Arguably we aren’t as smart as the dinosaurs. Certainly we’ve got the industrial civilization, the unsustainable cities, and the climate-threatened infrastructure on its way to a final value of zero that they never had, and our species also doesn’t find ginkgo leaves very nourishing. Thus we’ve got a very hard row to hoe. It’s quite understandable that so many people would cling to the fantasy that the world will end sometime very soon so we don’t have to face the consequences of our actions, but you know, the world has no particular interest in catering to our sense of entitlement even when that takes an apocalyptic form.
Yet there’s another point to keep in mind here. The super-greenhouse events in the Toarcian and Cenomanian-Turonian epochs went away once the planet stopped belching gigatons of carbon dioxide into the atmosphere, and the rather more modest greenhouse event of the Holocene-Neocene transition—yes, that’s where we are right now—will go away in due time, too, once our industrial civilization runs out of fossil fuels and drops the same bad habit. How long? Centuries or millennia, depending on complex feedback loops involving such things as plant growth, oceanic currents, and the modest but significant vagaries of the Sun. The desertification of the West is no more permanent than anything else on this planet of ongoing change.

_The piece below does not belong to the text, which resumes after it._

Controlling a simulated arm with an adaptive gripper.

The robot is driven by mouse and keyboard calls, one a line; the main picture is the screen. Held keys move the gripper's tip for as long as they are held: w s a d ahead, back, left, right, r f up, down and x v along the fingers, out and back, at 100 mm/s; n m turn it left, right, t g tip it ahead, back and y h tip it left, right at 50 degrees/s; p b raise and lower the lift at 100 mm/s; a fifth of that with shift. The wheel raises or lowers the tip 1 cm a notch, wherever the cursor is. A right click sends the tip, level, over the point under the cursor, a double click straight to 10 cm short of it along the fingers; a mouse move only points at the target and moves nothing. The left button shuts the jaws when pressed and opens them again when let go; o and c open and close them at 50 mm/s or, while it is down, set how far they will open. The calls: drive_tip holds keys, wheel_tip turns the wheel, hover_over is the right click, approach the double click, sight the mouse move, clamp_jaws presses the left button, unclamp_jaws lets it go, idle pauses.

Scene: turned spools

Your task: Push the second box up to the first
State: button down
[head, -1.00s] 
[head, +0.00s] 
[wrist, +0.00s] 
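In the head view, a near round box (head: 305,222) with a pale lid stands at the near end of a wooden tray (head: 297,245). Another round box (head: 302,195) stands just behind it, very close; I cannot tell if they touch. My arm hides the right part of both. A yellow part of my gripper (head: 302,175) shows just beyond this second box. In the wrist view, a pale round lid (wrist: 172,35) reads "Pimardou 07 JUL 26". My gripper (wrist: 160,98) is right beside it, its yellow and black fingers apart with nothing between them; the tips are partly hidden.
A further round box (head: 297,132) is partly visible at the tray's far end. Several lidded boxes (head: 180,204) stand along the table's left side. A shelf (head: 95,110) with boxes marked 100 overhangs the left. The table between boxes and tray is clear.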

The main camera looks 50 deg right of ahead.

A couple of thousand years from now, in other words, archeologists from one or more of the future nations of eastern North America will travel on muleback through the slowly greening deserts to unearth the fabled ruins of Las Vegas and marvel at the insane bad taste of their ancestors. Then they’ll go back home, publish illustrated books on their adventures, and go on to deal with the problems and possibilities of life in their own time, which will not be anything like the present, nor for that matter anything like our fantasies of the future. (Look at comparable notions of the future published in, say, 1880, if you want some sense of just how far off the mark ours will be.) Then history will go on and other things will happen.
Apply the same logic to every other crisis of our time and see just how different the future looks. Think about the current population bubble as yet another boom that is already showing signs of tipping over into bust—one recent study argues, on plausible grounds, that we may already have hit peak population worldwide. Just as in every great civilization of the past, centuries of steady population decline will help define the shape of the future before us. Think about fossil fuels not as things that about to run out suddenly, nor as things that are about to be replaced by some new and even more abundant energy source, but as things that are already trickling away gradually as rising prices and shrinking production feed each other, leaving us to get by on the much more modest energy resources of sun and wind and muscle.
What I’m suggesting is that we need to think of the future as a landscape: not a single place where only one thing happens and nothing ever changes again, but as a vast and unmapped territory with many different kinds of terrain, where many groups of people live in many different ways, some more successfully than others. Remember, too, that most of the people who live in that landscape will never have heard of us and won’t care about what we thought or said or did. I suspect that that’s the thing that galls our collective sense of entitlement most bitterly and generates the shrill self-pity so common these days—“but we’re special!”
No, not to the landscape of the future, we aren’t. The sooner we let go of our overinflated sense of importance and grasp that we’re just one civilization out of many, going through the familiar arc of rise and fall, the sooner we can get to work on the possibilities that are still within reach.